1) POSTING NEW WORKS

a. Each MEMBER must control his or her own works.
b. Any new work posted by a member is assumed as having the same license granted for public use by NAMCO unless otherwise stated.

2) INSTANCES OF COPYRIGHT CONFLICT

a. If there is a question of copyright conflict between MEMBERS, the following will be analyzed:

1) License granted at the time of the acquiring of the image

2) Validity of a copyright as outlined in ACS.C.C Section 3 (303)(1).

3) Similarity of works in question as outlined in ACS.C.C Section 3 (304)(B)

4) The position the comparision of the works take in relation to ACS.C.C Section 3 (305) “Fair Use” clause.

b. If there is found to be copyright infringement, the infringing work will be taken down by either the MEMBER who POSTED it or THE STAFF or THE ADMINISTRATOR.

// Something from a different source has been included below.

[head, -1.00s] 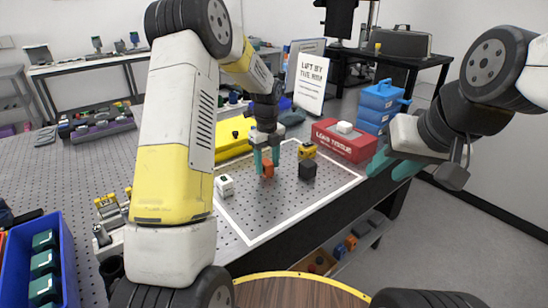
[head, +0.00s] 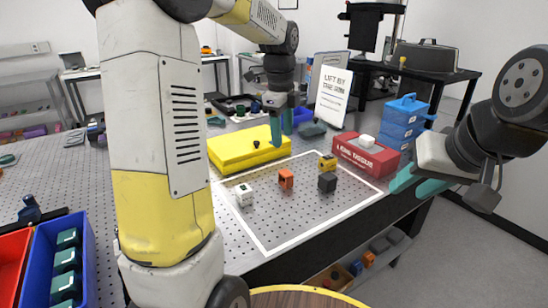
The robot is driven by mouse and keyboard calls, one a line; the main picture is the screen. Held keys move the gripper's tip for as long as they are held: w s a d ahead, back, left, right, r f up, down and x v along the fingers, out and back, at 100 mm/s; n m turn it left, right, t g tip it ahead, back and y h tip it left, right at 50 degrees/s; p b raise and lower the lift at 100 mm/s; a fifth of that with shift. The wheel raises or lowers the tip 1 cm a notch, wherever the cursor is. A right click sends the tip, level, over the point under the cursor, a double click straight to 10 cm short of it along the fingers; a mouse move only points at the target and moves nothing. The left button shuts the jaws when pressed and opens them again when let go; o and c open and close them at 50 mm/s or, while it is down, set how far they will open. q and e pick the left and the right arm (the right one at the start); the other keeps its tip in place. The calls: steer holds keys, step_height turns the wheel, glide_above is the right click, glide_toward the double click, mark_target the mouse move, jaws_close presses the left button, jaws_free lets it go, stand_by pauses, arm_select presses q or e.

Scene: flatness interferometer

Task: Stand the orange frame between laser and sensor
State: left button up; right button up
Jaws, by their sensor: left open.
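The small orange frame (head: 286,179) stands upright inside the white outline on the perforated table. A white block (head: 244,194) is to its left. A black block (head: 327,182) and a yellow block (head: 328,162) are to its right. I cannot tell for sure which blocks are the laser and sensor. The frame sits apart from all three. My left gripper (head: 282,126) is open and empty, raised behind the frame near the yellow case. My right gripper (head: 417,185) has its teal fingers apart, empty, at the table's right edge.
The yellow case (head: 233,152) lies behind the outline. A white sign (head: 333,95) stands behind. A blue bin (head: 42,268) with green items is at the front left.

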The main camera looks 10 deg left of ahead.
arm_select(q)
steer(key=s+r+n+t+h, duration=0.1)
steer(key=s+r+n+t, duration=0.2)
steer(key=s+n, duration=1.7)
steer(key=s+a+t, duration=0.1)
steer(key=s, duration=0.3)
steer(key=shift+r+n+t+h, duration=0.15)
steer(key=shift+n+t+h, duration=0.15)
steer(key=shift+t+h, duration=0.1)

c. If any member is found at any time to be in violation of Copyright Code, he or she will be punished as THE STAFF and THE ADMINISTRATOR see due.

d. If, for any reason, a MEMBER posts an ORIGINAL work without declaring a license, the work will be held to the standards that current NAMCO original works are.

e. Any work posted before the date this takes effect, July 1st, 2006, will be held under all regulations in clause (d).

f. If for any reason, work is linked to on another website the license from that site will be treated firstly. If the work is not an original work or a Derivative work, then the work will be treated with the regulations outlined in clause (d).